### TASK REQUIREMENTS
Identify the lines that contain the word "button" and copy each one.

### DATASET CONTENT
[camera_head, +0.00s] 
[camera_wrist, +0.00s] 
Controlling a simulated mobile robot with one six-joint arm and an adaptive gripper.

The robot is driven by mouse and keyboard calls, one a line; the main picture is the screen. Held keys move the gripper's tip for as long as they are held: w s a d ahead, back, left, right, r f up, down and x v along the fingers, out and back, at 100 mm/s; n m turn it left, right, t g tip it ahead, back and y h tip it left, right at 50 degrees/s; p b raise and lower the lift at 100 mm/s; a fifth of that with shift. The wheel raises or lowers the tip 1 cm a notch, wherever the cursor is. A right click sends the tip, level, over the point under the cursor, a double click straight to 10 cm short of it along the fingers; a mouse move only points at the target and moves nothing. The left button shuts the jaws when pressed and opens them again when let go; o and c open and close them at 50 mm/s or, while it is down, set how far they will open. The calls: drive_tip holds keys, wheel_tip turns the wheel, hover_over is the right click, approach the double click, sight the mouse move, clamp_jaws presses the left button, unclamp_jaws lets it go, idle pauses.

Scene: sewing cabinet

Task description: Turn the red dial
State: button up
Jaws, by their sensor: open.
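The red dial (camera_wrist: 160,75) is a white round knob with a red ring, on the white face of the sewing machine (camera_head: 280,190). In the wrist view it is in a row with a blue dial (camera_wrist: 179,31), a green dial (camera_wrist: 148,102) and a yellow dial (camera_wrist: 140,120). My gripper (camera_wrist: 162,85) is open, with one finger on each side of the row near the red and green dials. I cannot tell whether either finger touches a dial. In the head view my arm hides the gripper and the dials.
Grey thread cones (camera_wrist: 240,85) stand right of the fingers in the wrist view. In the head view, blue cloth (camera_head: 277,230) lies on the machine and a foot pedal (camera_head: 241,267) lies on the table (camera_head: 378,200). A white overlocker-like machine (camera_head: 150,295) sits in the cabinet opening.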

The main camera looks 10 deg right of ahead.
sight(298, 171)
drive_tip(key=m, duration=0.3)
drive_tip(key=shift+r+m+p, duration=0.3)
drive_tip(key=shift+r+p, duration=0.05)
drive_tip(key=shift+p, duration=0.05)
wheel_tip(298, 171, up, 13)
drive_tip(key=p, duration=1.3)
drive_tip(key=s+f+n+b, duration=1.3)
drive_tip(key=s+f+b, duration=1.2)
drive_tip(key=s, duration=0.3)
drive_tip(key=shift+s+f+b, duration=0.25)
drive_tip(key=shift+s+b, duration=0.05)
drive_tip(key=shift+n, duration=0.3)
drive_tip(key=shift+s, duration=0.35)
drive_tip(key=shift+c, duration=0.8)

### THE RESULT
The robot is driven by mouse and keyboard calls, one a line; the main picture is the screen. Held keys move the gripper's tip for as long as they are held: w s a d ahead, back, left, right, r f up, down and x v along the fingers, out and back, at 100 mm/s; n m turn it left, right, t g tip it ahead, back and y h tip it left, right at 50 degrees/s; p b raise and lower the lift at 100 mm/s; a fifth of that with shift. The wheel raises or lowers the tip 1 cm a notch, wherever the cursor is. A right click sends the tip, level, over the point under the cursor, a double click straight to 10 cm short of it along the fingers; a mouse move only points at the target and moves nothing. The left button shuts the jaws when pressed and opens them again when let go; o and c open and close them at 50 mm/s or, while it is down, set how far they will open. The calls: drive_tip holds keys, wheel_tip turns the wheel, hover_over is the right click, approach the double click, sight the mouse move, clamp_jaws presses the left button, unclamp_jaws lets it go, idle pauses.
State: button up

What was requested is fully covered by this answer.